# RECORDS SUPPLIED:
========

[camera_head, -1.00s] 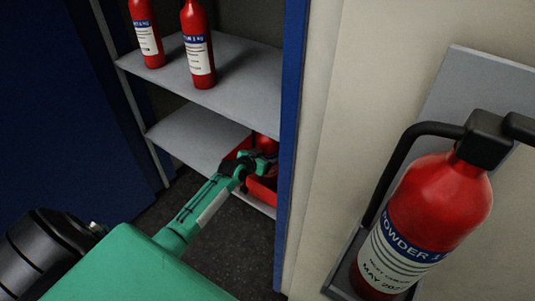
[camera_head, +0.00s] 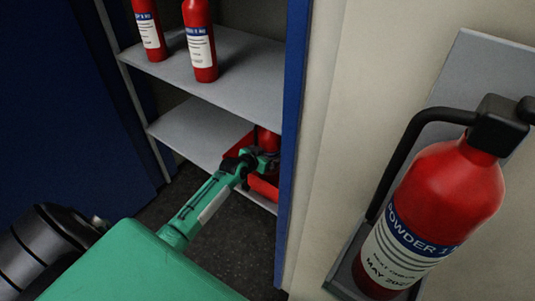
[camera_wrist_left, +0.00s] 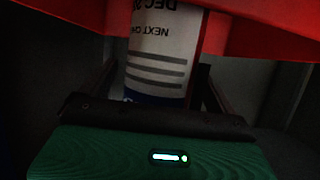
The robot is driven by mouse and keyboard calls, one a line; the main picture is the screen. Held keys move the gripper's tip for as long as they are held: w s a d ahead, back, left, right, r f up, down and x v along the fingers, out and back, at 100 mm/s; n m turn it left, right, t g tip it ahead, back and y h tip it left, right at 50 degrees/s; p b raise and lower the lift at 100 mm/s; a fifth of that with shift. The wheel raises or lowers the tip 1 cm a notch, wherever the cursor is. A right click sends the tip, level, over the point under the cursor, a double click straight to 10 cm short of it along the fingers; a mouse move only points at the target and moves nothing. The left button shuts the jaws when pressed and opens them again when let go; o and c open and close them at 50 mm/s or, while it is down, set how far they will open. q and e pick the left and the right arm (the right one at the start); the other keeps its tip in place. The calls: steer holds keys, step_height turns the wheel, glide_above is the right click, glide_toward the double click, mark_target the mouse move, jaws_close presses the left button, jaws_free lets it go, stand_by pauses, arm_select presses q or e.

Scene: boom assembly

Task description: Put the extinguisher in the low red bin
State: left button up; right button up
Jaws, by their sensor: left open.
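A red extinguisher (camera_head: 267,140) stands in the low red bin (camera_head: 263,188) on the cabinet's lower shelf, partly hidden by my gripper and the blue cabinet edge. My left gripper (camera_head: 261,163) reaches in at the bin. In the left wrist view, the extinguisher's white label (camera_wrist_left: 160,45) shows upside down between the two dark fingers. The gripper (camera_wrist_left: 152,88) is open around the extinguisher; whether a finger touches it is unclear. The bin's red wall (camera_wrist_left: 262,35) crosses the top of that view. My right gripper is not in view.
Two more extinguishers (camera_head: 200,45) (camera_head: 148,28) stand on the upper shelf (camera_head: 240,75). Another large extinguisher (camera_head: 440,200) sits in a wall bracket at the right. The blue cabinet edge (camera_head: 292,120) is close to the right of my gripper. The lower shelf (camera_head: 190,130) is bare at left.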

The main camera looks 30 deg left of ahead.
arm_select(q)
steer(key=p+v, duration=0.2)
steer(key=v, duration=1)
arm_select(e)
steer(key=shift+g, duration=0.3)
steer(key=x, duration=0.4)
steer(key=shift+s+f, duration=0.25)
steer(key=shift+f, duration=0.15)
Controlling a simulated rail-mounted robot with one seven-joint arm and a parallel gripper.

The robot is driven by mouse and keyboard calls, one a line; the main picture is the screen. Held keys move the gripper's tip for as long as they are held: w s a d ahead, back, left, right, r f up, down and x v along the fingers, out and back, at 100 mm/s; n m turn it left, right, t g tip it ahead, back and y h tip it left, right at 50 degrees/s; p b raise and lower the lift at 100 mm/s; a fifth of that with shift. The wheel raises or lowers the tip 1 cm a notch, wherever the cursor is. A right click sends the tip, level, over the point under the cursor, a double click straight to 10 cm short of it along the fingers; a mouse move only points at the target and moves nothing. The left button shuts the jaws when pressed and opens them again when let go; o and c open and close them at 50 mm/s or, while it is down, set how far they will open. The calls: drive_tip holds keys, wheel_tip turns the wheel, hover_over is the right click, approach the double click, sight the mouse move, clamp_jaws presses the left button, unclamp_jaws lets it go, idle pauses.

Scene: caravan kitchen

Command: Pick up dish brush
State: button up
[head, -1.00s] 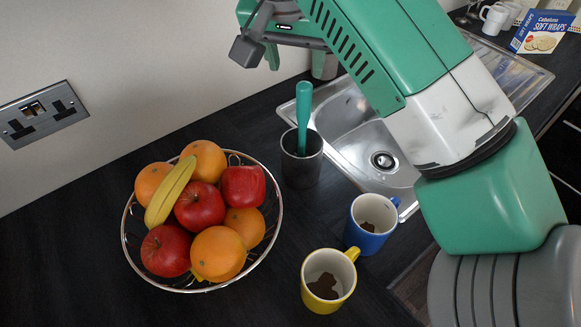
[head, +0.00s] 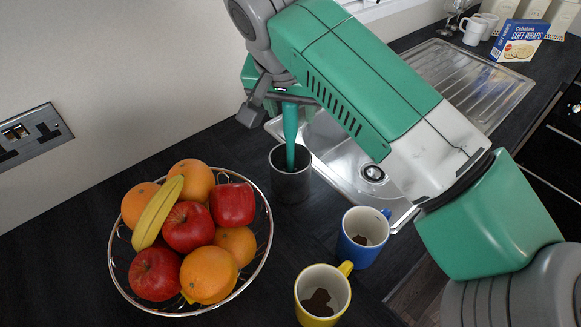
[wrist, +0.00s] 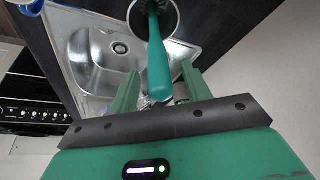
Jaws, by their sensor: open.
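The dish brush (head: 290,128) has a teal handle and stands upright in a dark grey cylindrical holder (head: 291,187) beside the sink. In the wrist view the brush handle (wrist: 158,66) points toward my gripper (wrist: 157,92), lying between the two green fingers. My gripper also shows in the head view (head: 283,97), just above and around the top of the handle. The fingers are open and apart. Contact with the handle cannot be made out.
A wire fruit bowl (head: 262,262) stands left of the holder. A blue mug (head: 358,250) and a yellow mug (head: 309,302) stand in front. The sink (head: 345,150) lies right behind the holder. A wall with a socket (head: 32,137) borders the left.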

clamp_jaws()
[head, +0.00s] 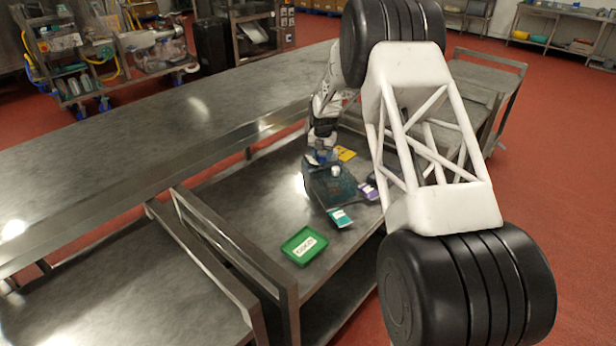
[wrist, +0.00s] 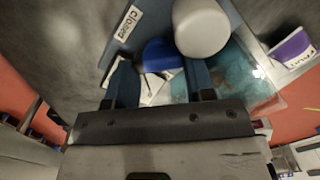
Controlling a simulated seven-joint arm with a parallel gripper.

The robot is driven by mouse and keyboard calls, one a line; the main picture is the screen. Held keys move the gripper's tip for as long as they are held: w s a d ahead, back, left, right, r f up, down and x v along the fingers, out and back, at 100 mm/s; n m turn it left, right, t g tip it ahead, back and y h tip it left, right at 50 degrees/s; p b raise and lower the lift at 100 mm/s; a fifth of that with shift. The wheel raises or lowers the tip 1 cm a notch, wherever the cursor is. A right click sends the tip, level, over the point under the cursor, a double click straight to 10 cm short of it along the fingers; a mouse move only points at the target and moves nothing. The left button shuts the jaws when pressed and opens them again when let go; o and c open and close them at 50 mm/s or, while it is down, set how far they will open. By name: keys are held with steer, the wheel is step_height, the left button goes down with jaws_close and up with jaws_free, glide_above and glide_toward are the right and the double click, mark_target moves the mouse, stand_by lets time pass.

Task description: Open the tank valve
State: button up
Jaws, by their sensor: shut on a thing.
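The tank (head: 328,186) is a dark teal, see-through box on the steel cart, with a white round cap on top. In the wrist view the white cap (wrist: 202,27) and part of the teal tank (wrist: 240,75) show just beyond the fingers. A label reading "closed" (wrist: 128,23) lies at upper left. My gripper (head: 319,157) is at the tank's far top end. In the wrist view my gripper (wrist: 160,78) has its two dark fingers around the blue valve handle (wrist: 161,56), shut on it. The exact finger contact is partly hidden.
A green labelled tray (head: 304,245) lies at the cart's front. Teal (head: 340,218), purple (head: 368,191) and yellow (head: 346,154) cards or packs lie around the tank. A long steel table (head: 170,140) runs alongside at left. My arm covers the right side.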

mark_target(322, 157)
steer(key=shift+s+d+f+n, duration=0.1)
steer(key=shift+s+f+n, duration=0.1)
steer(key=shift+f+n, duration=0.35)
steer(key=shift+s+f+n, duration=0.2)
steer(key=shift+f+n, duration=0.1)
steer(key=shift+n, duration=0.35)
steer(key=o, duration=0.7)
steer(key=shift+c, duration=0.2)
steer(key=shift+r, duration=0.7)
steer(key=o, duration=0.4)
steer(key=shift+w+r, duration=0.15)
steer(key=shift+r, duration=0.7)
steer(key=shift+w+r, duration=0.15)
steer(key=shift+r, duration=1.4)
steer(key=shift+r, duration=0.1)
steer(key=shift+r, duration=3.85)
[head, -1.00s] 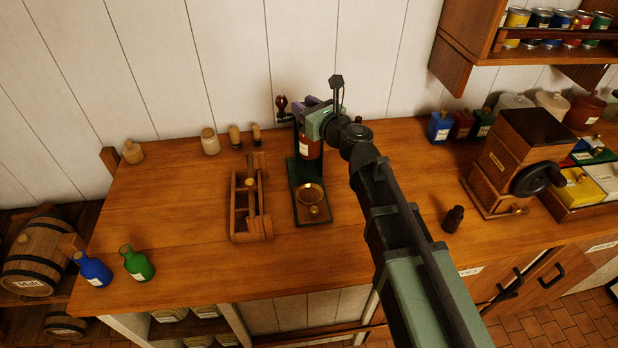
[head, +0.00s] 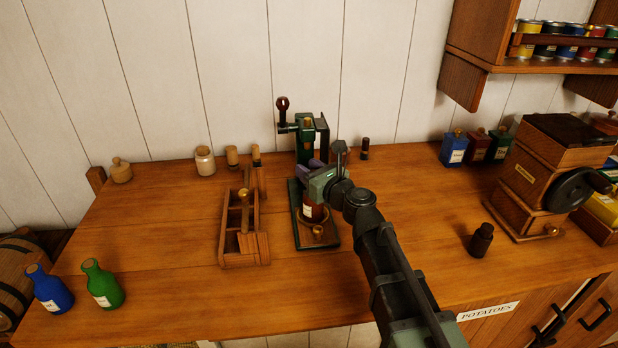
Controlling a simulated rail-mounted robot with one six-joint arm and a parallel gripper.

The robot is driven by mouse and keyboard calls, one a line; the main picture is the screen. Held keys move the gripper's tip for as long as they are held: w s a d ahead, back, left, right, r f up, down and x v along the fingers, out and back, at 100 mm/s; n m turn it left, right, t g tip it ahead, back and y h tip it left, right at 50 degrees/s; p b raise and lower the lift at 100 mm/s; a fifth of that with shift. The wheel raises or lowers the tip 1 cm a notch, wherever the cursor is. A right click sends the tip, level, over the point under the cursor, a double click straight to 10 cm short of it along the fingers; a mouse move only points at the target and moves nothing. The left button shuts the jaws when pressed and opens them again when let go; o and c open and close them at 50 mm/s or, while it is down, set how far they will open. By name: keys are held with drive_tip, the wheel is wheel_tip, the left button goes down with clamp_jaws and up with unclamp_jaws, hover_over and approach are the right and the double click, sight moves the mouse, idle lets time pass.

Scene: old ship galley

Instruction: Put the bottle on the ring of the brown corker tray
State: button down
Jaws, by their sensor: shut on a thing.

========

List the lines that contain the word "Task".

# WRITTEN SOLUTION:
Task description: Put the extinguisher in the low red bin
Task description: Open the tank valve

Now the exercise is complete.